The Crystal Cave


by Mary Stewart

published 1970

So this is book one of four in the “Arthurian Saga.”  However, The Crystal Cave isn’t really about Arthur at all – it’s entirely about Merlin.  We start with Merlin as a young boy, and watch him grow to adulthood throughout this engaging story.

First off, this book is set in Wales.  I’ve always been intrigued by/wanted to visit Wales, mostly because of the names.  Who can’t be drawn to a place where people are named things like Myriddn Emrys?  I love the way that anything in Welsh immediately sounds magical.

The story itself was quite good.  I’m no expert on Arthur, and haven’t read very many different versions of the legends surrounding him.  The exception is Gerald Morris’s series (beginning with A Squire’s Tale), which are some of my very favorite books (even though I haven’t read/reviewed them since I started blogging).  The point is, I really had no idea how Merlin’s story was going to unfold, and still have no real idea how things are going to continue on in the next three books.  I am coming to the series without a lot of preconceived ideas as to how a Arthurian legend should read, so I’m not going to be able to tell you how “accurate” (is that a word for how well a fictional book follows a legendary account?) the story is.

This was a pretty serious book.  Part of the reason I read more YA fantasy than adult is that frequently adult fantasy seems to have completely lost its sense of humor and is instead very grim and intense.  This book is alright in that area…  while definitely not funny, it doesn’t unnecessarily dwell at length on depressing themes.

The story is told in first person by Merlin himself, and he is telling this story as a very old man looking back on his life.  This adds a personable touch to the story, but because Merlin is also a magician who is gifted with the Sight, he is able to tell us about other parts of the story, even if he wasn’t there in person to see it happen.  This keeps the story well-paced and engaging, as Merlin tells what is happening even when he’s doing relatively boring or mundane things at the time himself.

There’s a lot going on, and there are a lot of characters to track, but Stewart, overall, does a good job of keeping people straight and finding natural ways to remind her readers of who somebody is if we haven’t heard from him in a while.

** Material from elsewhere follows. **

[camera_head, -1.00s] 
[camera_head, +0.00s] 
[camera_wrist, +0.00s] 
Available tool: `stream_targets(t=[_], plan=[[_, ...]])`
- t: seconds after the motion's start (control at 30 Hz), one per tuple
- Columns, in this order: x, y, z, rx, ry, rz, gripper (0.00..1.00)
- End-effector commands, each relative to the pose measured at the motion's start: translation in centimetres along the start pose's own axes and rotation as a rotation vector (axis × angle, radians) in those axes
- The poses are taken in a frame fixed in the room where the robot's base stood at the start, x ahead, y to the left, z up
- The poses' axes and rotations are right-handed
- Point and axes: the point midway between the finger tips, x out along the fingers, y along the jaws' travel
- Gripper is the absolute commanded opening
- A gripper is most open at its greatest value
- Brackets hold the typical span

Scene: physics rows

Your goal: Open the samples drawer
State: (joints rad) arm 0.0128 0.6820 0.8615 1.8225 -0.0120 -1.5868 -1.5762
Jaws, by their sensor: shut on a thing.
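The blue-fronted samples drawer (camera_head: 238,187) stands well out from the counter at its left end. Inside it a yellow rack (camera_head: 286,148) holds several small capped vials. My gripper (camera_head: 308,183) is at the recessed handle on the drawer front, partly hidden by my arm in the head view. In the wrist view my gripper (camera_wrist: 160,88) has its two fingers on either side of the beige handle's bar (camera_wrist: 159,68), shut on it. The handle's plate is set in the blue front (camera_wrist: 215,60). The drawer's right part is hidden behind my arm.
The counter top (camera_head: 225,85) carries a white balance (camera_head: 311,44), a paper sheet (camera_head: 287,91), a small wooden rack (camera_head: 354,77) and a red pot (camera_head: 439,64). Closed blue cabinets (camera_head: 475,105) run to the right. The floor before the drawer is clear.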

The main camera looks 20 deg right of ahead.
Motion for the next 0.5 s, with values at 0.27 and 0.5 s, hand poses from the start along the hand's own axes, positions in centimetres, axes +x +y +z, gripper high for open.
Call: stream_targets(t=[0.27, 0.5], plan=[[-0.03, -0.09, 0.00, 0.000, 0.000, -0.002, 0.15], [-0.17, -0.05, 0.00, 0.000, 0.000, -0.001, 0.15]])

I definitely enjoyed this story and found it engaging, and am planning to finish the series.  However, I will say that at times the story can be a bit dark.  These are definitely adult books, with topics like adultery, whether a demon can father a child, war, betrayal, murder, magic, dark arts, and more.

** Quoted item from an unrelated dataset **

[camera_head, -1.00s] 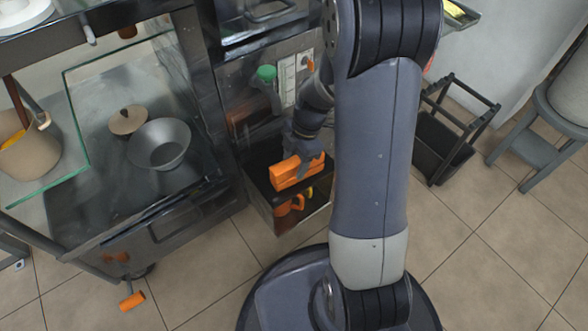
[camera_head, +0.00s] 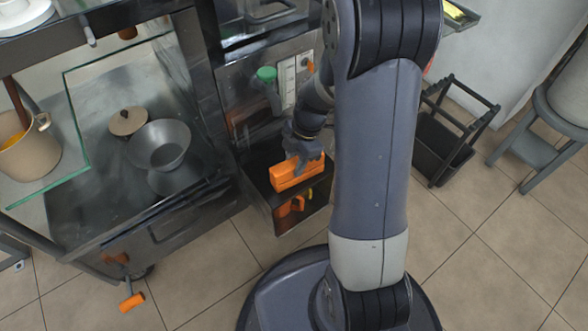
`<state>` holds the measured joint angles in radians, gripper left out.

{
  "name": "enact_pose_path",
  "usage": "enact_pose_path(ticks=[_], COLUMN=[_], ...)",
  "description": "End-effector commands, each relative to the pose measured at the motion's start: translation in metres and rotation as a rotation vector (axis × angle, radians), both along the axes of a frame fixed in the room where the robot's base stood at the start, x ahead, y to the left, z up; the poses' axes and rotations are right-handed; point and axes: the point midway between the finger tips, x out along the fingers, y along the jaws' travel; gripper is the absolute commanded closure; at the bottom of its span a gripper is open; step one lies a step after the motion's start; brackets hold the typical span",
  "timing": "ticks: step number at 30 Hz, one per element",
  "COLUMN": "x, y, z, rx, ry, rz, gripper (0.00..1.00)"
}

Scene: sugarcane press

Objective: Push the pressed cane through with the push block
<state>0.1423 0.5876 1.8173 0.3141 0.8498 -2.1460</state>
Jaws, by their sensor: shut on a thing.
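The push block (camera_head: 298,173) is an orange block in front of the dark metal press cabinet (camera_head: 225,75). My gripper (camera_head: 303,157) is shut on its upper side, and the block sits over the near edge of a dark open compartment (camera_head: 262,200) low in the cabinet. Whether the block touches the compartment is hard to tell. My arm covers much of the view to the right of the block. I cannot make out the pressed cane or the rollers.
An orange tool (camera_head: 288,208) shows just below the block. A glass-topped cart at left carries a grey bowl (camera_head: 159,143) and a beige pot (camera_head: 27,152). A black rack (camera_head: 445,140) stands at right.

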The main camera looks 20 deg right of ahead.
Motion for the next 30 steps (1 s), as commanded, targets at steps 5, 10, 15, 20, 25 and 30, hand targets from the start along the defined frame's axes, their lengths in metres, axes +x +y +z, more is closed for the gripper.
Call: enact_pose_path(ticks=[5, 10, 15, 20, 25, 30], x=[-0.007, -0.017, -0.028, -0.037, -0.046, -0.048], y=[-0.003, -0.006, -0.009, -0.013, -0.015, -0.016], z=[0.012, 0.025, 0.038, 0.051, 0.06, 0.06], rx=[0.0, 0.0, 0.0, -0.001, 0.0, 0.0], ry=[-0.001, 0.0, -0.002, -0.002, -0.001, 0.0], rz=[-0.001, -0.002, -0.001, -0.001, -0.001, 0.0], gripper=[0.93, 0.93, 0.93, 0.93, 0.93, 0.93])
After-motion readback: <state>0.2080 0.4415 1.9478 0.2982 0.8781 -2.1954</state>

My problem with these stories is the problem I have with really the Arthurian legend as a whole – Merlin is a bit too much like a god for my comfort.  In these stories, particularly, Merlin believes himself to be called by God, but decides throughout the course of this book that all the gods are actually one god, and any good or worship wrought in a “good” way is service to God, while any evil or worship in a “bad” way (e.g., human sacrifice as one religion practices in the book), is service to the devil.  This is not necessarily bothersome to me as a reader, but it does make me a bit uncomfortable recommending the books, as my personal religious views are obviously quite a bit different than Merlin’s!  :-D

Overall, I’m looking forward to the rest of the series.  While this book was a bit heavy at times, the story still moved well, and I am interested to read about the arrival of Arthur at the beginning of book two.

PS I’m not sure if Arthurian legend books should be categorized as historical fiction??  Any thoughts??